Hedge fund investors learned that the hard way last year when data-crunching computers that invest $220 billion based on historical price trends did worse than most other managers, robot or human. The losses were so bad that investors pulled billions of dollars out of an investment strategy that for years had, paradoxically, been regarded as a great way to protect portfolios from downside risks.

Turns out the algorithms behind so-called trend-following quants are rather primitive and suffer from many of the same weaknesses a mortal brain might. They've struggled to react fast enough to the unforeseen side effects of ending a decade of central bank stimulus, and even seem to get baffled by U.S. President Donald Trump.

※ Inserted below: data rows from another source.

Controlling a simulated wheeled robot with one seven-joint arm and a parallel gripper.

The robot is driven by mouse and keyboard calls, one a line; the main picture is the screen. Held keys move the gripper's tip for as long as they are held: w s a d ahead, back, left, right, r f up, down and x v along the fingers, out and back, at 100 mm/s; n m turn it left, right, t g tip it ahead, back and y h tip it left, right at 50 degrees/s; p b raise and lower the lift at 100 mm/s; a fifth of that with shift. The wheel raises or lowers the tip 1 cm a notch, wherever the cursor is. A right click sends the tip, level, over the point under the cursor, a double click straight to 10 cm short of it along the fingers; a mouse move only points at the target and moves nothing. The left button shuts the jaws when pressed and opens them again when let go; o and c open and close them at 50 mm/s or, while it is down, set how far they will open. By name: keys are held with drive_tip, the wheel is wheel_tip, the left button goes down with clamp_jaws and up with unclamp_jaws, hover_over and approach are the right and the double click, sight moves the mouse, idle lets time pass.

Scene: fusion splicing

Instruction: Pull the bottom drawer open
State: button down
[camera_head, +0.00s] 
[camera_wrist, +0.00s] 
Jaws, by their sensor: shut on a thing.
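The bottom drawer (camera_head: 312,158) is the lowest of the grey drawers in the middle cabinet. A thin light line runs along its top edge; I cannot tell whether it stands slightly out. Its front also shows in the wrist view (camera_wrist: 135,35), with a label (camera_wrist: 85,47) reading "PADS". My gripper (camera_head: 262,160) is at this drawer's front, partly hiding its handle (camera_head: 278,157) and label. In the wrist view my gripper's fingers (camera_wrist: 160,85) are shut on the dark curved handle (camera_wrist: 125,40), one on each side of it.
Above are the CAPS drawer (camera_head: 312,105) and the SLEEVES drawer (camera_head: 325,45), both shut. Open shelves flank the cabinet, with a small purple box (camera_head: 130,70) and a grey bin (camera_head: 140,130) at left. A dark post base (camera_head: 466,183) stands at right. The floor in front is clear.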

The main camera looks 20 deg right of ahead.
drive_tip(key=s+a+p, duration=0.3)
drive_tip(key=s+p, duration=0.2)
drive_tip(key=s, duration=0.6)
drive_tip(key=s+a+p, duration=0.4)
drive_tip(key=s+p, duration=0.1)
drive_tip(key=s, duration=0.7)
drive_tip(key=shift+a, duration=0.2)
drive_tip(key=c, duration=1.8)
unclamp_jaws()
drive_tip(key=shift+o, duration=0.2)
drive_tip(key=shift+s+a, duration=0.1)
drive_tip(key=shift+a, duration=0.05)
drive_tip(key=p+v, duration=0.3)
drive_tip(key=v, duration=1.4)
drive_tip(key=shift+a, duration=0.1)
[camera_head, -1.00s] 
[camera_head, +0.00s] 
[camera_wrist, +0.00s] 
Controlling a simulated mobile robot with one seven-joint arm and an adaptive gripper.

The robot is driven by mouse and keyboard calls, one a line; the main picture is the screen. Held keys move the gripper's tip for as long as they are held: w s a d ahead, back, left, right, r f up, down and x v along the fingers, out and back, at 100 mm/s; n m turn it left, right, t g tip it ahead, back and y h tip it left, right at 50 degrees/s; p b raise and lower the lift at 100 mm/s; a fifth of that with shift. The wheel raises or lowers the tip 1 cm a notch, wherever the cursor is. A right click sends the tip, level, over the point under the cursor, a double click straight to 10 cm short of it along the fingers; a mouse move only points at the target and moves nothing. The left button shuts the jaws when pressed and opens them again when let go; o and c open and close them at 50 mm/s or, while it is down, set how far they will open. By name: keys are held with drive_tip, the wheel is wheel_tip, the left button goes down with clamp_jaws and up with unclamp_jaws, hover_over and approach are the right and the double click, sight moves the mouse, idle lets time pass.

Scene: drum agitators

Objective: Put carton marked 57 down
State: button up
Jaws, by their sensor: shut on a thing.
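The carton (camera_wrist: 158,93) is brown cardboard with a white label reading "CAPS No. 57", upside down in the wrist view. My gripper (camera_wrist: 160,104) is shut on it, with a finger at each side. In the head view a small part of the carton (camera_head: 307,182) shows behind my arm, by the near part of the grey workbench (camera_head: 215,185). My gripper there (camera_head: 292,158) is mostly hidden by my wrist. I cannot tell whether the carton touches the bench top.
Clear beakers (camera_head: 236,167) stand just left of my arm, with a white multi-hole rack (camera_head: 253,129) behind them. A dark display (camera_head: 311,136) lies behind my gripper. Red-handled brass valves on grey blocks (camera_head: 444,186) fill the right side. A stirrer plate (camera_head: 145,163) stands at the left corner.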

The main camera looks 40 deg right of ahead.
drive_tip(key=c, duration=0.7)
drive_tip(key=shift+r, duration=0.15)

“The models can’t move as fast as the tweets,” said Brooks Ritchey, senior managing director at Franklin Templeton’s K2 Advisors unit who oversees $3.6 billion and has exited all but one of the trend-following quants it used to invest in.

A lot has changed since systematic trend-following quants, known in the industry as Commodity Trading Advisors or CTAs, won a big following after gliding through the 2008 global financial crisis.

Around them, the community of quantitative investors—computers designed and encoded to identify trades and execute them—expanded exponentially and their algorithms grew more sophisticated.

“It’s a strategy which in its pure terms is really probably obsolete”

Robotic traders now manage about $1 out of every $3 held in the world’s $3 trillion hedge fund industry, including models that use inputs like company’s profitability, trends in volatility or shifts in economic cycles to make trading decisions. Many are handing investors big returns and are lauded for preventing human emotion from clouding trading judgment.

But trend followers keep it simple, identifying when to enter and exit trades by back testing price trends against decades of data. When the algorithm determines it’s probable for a market to rise, automatic buy orders are placed for futures or derivatives contracts in anything from stocks and bonds to commodities and currency forwards. Alternatively, if the price forecast looks bleak, positions are taken in short futures, betting assets will fall.

Problem is, they aren’t very good at responding to surprises—and there have been plenty when central banks removing support from markets can trigger abrupt spikes in volatility or a 280-character tweet from Donald Trump can exacerbate tensions with China. Ultimately, the speed of markets these days can easily confound the historical price trends at the heart of the approach.